_Task_
Copy nothing but the stretch that opens with the line containing "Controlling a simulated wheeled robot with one" and closes with the line containing "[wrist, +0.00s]". Keep pictures out.

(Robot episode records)
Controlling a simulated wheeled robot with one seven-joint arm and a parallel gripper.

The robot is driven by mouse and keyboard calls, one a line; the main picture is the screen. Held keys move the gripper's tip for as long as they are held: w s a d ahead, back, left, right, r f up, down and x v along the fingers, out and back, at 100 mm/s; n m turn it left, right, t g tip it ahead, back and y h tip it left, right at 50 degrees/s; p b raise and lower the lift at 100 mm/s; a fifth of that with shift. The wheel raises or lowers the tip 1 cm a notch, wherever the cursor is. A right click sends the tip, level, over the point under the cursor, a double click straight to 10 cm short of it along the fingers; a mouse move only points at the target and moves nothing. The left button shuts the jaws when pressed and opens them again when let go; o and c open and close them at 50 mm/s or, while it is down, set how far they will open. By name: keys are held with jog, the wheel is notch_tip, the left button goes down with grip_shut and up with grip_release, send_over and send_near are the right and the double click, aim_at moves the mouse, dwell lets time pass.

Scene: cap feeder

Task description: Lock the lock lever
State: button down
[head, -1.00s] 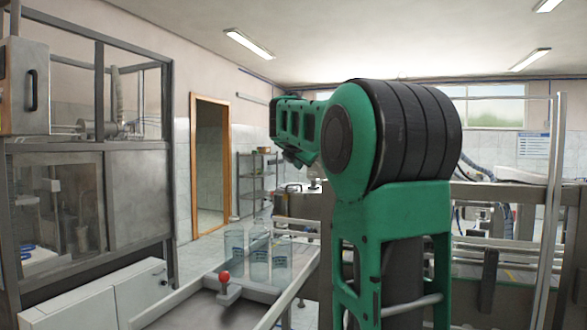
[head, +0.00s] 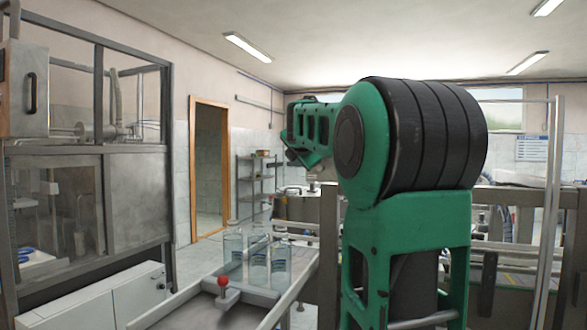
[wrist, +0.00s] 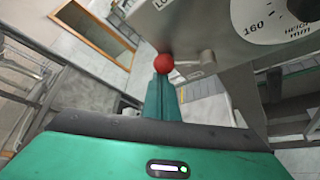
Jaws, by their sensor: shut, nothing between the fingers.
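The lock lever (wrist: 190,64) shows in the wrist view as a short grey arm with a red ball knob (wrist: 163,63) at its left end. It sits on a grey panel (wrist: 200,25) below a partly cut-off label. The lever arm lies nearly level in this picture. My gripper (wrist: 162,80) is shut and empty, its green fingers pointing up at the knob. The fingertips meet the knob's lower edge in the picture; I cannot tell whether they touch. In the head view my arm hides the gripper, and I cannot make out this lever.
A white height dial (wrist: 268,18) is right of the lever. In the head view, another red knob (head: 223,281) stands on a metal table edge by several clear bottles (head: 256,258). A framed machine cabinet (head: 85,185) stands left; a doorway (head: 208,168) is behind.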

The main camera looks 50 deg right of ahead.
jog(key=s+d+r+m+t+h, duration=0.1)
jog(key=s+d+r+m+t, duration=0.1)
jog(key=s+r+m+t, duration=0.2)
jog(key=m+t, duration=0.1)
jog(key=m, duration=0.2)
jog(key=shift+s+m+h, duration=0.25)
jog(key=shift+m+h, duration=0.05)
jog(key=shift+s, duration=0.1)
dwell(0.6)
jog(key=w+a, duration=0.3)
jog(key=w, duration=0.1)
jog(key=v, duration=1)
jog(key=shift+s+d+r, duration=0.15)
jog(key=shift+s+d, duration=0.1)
---
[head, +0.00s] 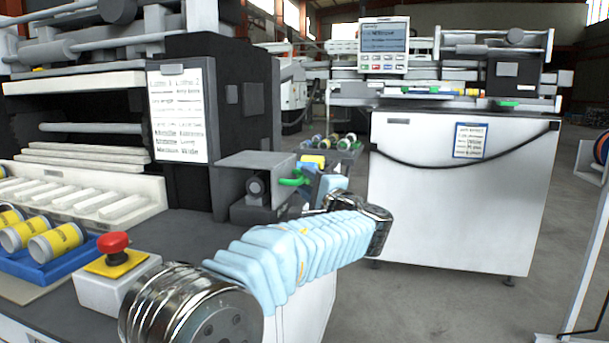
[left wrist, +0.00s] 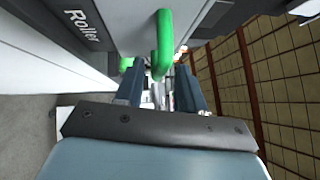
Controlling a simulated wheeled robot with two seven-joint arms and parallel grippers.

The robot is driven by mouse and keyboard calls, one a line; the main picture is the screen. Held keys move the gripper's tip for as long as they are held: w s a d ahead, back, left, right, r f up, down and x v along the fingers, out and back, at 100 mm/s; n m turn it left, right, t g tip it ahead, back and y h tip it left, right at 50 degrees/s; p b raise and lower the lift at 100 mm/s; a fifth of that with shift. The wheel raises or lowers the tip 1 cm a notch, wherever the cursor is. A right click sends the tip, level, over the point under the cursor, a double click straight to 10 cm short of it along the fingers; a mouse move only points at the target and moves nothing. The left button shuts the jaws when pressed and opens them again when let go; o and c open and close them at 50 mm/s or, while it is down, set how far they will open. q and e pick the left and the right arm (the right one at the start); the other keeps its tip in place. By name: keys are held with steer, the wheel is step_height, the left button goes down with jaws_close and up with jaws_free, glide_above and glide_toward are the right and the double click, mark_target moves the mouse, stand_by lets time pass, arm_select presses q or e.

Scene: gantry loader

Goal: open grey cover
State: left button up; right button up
* * *
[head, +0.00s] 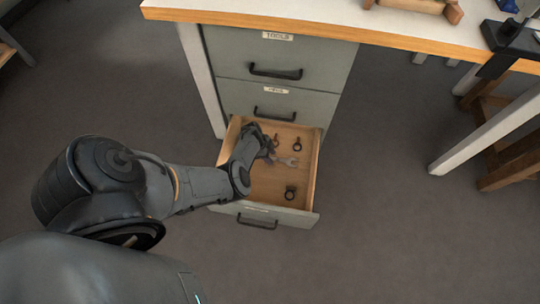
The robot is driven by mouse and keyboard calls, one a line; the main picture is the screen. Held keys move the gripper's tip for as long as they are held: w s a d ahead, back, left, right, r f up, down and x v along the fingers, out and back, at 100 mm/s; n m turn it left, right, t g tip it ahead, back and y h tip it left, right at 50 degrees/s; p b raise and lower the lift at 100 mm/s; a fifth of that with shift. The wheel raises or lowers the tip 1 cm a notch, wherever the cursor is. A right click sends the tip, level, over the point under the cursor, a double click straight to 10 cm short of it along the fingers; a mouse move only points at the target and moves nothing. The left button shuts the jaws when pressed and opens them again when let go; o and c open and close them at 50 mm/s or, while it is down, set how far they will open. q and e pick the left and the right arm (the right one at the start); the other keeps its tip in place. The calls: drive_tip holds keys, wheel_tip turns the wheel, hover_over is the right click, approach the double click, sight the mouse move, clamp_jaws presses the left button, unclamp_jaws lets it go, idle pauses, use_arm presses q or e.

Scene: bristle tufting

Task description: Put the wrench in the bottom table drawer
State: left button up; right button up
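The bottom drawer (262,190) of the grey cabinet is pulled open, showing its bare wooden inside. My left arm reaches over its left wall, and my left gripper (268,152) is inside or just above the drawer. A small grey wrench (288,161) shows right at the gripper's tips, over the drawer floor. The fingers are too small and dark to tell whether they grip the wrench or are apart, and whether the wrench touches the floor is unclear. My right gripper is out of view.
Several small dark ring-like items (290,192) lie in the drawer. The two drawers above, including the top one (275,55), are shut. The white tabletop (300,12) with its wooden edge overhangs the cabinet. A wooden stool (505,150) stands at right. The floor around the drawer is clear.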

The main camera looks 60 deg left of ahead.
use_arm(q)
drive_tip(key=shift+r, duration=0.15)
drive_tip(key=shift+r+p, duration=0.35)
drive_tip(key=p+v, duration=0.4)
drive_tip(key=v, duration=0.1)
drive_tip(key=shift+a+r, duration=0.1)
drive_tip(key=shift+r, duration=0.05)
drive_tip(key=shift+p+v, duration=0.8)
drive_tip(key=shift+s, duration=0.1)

_Right answer_
Controlling a simulated wheeled robot with one seven-joint arm and a parallel gripper.

The robot is driven by mouse and keyboard calls, one a line; the main picture is the screen. Held keys move the gripper's tip for as long as they are held: w s a d ahead, back, left, right, r f up, down and x v along the fingers, out and back, at 100 mm/s; n m turn it left, right, t g tip it ahead, back and y h tip it left, right at 50 degrees/s; p b raise and lower the lift at 100 mm/s; a fifth of that with shift. The wheel raises or lowers the tip 1 cm a notch, wherever the cursor is. A right click sends the tip, level, over the point under the cursor, a double click straight to 10 cm short of it along the fingers; a mouse move only points at the target and moves nothing. The left button shuts the jaws when pressed and opens them again when let go; o and c open and close them at 50 mm/s or, while it is down, set how far they will open. By name: keys are held with jog, the wheel is notch_tip, the left button goes down with grip_shut and up with grip_release, send_over and send_near are the right and the double click, aim_at moves the mouse, dwell lets time pass.

Scene: cap feeder

Task description: Lock the lock lever
State: button down
[head, -1.00s] 
[head, +0.00s] 
[wrist, +0.00s] 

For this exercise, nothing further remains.